Cuando el ojo científico dirige su mirada a la religión le mata en el acto su espíritu. Porque el ojo científico observa la naturaleza, mientras que la fiesta dionisíaca o el ritual religioso auténtico lo reintegra por completo otra vez a esta, dando sentido al mito del retorno del hijo pródigo. Lo que adquiere con esto el humano es sabiduría instintiva y es la forma como todos los pueblos en la historia de la humanidad han logrado sobrevivir en su mayor parte sin una ciencia completamente hipertrofiada como la nuestra; integrados en la naturaleza son otras vez como el resto de animales, que la naturaleza los orienta en todas sus empresas, sin tener una consciencia racional de por medio.
Es así como este autor que alabó tanto a Dionisio terminó cometiendo sacrilegio al defender la supremacía del individuo (o superhombre). Porque su alabanza a Dionisio fue solo de palabra y no de emoción. Le rezó pero no participó en sus rituales y su Dios nunca apareció. Y sus emociones ego-emparentadas repudiaban la moral cristiana de la piedad y el amor y por su herencia cultural estaban más en resonancia con la moral “noble” de la supremacía y el poder de la aristocracia griega. La moral de su Dios nunca la pudo sentir y de esta forma su Dios murió y dio origen al demonio de Zaratustra. Fue incapaz de ver que el simbolismo de Dionisio siendo devorado por los titanes es el mismo que el de Jesucristo crucificado. Que Jesucristo es el misticismo dionisíaco en su mayor alcance; la unión total con la vida mediante la sacrificación del ego que permite la vivencia a través del amor.

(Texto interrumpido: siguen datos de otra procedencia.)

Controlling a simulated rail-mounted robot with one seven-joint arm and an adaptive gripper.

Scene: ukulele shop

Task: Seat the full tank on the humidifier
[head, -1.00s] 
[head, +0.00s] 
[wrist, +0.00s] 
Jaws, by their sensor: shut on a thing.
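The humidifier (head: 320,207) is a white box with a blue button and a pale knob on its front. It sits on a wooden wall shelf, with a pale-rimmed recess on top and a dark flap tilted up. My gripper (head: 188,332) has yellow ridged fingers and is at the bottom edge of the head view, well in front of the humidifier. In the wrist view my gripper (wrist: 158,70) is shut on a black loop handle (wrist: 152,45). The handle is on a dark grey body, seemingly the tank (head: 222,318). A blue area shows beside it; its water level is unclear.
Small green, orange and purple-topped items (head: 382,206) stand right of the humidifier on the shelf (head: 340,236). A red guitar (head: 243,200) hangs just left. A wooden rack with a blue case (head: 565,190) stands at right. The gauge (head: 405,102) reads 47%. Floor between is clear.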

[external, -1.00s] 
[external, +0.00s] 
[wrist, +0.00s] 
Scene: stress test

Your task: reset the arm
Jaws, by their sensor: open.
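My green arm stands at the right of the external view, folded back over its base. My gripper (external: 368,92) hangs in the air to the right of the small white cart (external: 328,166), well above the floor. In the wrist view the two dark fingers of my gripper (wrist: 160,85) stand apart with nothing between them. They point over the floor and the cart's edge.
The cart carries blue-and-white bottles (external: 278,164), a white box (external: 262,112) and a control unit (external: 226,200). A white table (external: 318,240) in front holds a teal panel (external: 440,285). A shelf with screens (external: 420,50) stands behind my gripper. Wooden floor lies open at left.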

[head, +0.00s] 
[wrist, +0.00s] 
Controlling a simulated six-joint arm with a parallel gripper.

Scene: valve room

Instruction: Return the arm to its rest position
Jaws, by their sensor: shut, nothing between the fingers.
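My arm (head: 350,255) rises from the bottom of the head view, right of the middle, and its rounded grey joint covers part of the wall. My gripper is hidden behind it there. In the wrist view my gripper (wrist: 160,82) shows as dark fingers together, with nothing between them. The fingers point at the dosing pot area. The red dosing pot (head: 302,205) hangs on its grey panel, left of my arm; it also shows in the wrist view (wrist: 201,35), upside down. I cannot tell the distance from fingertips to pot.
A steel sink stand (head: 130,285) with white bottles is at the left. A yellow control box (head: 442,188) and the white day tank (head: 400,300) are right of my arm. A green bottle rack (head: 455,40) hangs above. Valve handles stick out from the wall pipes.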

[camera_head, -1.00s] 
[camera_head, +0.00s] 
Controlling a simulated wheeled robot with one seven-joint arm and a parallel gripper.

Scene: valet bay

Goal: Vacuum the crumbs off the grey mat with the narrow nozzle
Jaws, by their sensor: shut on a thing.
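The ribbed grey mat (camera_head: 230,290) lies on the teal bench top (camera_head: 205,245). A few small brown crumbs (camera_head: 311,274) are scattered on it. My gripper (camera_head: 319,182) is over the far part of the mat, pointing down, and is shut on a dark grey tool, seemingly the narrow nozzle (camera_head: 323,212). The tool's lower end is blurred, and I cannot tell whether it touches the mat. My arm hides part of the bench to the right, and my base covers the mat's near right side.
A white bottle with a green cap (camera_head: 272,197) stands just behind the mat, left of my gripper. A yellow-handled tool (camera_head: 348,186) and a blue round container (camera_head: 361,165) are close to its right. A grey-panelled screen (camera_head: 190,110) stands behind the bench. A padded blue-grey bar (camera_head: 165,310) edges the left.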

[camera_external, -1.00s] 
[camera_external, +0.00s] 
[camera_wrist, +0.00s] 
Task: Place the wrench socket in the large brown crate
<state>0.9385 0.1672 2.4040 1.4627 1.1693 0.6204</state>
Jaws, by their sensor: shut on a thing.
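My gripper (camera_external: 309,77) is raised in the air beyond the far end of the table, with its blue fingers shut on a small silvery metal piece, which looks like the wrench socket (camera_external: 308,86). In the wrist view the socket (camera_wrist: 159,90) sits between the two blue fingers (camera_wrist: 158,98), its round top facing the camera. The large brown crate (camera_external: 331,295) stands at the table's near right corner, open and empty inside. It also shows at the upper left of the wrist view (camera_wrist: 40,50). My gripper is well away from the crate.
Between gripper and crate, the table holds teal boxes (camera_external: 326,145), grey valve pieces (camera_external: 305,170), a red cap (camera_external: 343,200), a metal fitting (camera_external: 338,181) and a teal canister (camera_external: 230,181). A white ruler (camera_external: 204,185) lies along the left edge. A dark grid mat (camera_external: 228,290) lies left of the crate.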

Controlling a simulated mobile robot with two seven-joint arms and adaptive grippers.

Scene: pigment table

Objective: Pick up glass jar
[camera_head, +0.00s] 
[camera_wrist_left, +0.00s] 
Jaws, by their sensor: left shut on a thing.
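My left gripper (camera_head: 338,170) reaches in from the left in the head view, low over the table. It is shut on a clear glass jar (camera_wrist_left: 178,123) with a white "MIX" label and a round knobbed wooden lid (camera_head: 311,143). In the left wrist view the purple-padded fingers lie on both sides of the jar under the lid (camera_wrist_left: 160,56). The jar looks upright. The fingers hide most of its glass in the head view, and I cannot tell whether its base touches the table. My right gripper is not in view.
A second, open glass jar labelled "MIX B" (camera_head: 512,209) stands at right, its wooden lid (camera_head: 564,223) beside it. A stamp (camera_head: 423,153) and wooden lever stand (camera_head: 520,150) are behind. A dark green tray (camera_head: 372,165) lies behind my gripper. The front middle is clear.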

Ya había advertido Huxley cómo la esquizofrenia resulta en muchas ocasiones de la confrontación disarmónica del egotismo con la pureza divina; la luz infinita es experimentada por el sujeto como fuego infernal y purgatorio. Y no dudo que es esta contradicción de experimentar al divino Dionisio con la megalomanía de Zaratustra lo que llevó a este polémico filósofo a la psicosis, la demencia y la muerte.